Arguably the most common constraints that designers face are the problem sets you’re trying to solve for specific customers, timeline or deadlines, and budget or financial resources.
Another common constraint is the size of an intended device you are designing for. If you know you are creating an app screen for a phone, then you’ve got a starting place. And with that you know you are constrained to using bigger text with shorter line lengths. But other constraints come with designing for a mobile screen, such as the file size of images, videos, or the application itself. Your customers may be on a network connection that is slow and expensive, with bandwidth limitations and data caps.
There are always limitations based on the materials that you are designing for. Print materials may constrain you to use a particular color spectrum, or have requirements relating to the margin and bleed of the physical paper. If you’re working in the print industry, there are likely file format requirements for your deliverables and software that you may have to use that are specific to printers and their color profiles.
If your intended audiences are kids, non-technical individuals, highly-technical individuals, people who speak or read in multiple languages, etc., you may need to adjust your designs accordingly. You’ll need to limit your text line length and color contrast as you consider accessibility (which you must always), as you know individuals with dyslexia or color vision deficiencies are your customers.
You may be constrained with colors outside of accessibility considerations through set corporate styles or brand guidelines. Those corporate guides may also come with business requirements such as retention metrics and growth goals. You may deal with internal politics, your reach of authority, and access to resources inside an organization as well. Your own or your team’s research skills could be a limiting factor in serving and advocating for your customers too.
Your customer-base will have different levels of literacy and various native languages.
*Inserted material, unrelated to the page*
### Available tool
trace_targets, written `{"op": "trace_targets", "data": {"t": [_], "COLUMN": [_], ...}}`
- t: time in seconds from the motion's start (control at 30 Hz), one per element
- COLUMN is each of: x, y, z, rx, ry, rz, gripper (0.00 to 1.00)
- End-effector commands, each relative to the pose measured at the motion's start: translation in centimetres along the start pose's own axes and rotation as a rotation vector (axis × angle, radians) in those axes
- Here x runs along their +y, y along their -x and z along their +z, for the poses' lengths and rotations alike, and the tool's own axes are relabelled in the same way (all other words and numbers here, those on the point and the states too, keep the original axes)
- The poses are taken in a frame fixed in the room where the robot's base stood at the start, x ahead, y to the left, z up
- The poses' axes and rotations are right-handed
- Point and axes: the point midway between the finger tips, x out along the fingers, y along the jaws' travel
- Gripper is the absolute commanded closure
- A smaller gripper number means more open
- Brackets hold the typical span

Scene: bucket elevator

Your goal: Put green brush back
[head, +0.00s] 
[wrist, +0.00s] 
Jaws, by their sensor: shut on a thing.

Some languages are written and read from right to left so your product will need to be designed that way as well.
Of course, the development of what you design is a constraint. That’s why there is an ever-controversial discussion in the design community of designers learning to code. If you understand even some fundamentals about how your designs are built and become products, you may start designing your layouts and interactions differently with those limitations in mind. It’s just like how you begin to understand the design language of a mobile platform, like Apple’s Human Interface Guidelines. You get familiar with it, and design within its constraints to increase the usability of your app, making it easier to learn for your customers because they already know how an app on iOS should work.
Often there are constraints that you choose on your own, like signing up for a 100-day design program, constraining yourself by time, assignments, and perhaps some accountability within an online community. The brief or scope of work is in itself a constraint. It may state that the solution to your customers’ problems may need to have specific capabilities or features.
Whatever a constraint is, view them as a positive and constructive framework for designing, as they help you find solutions faster and better, that meet the needs of your customers.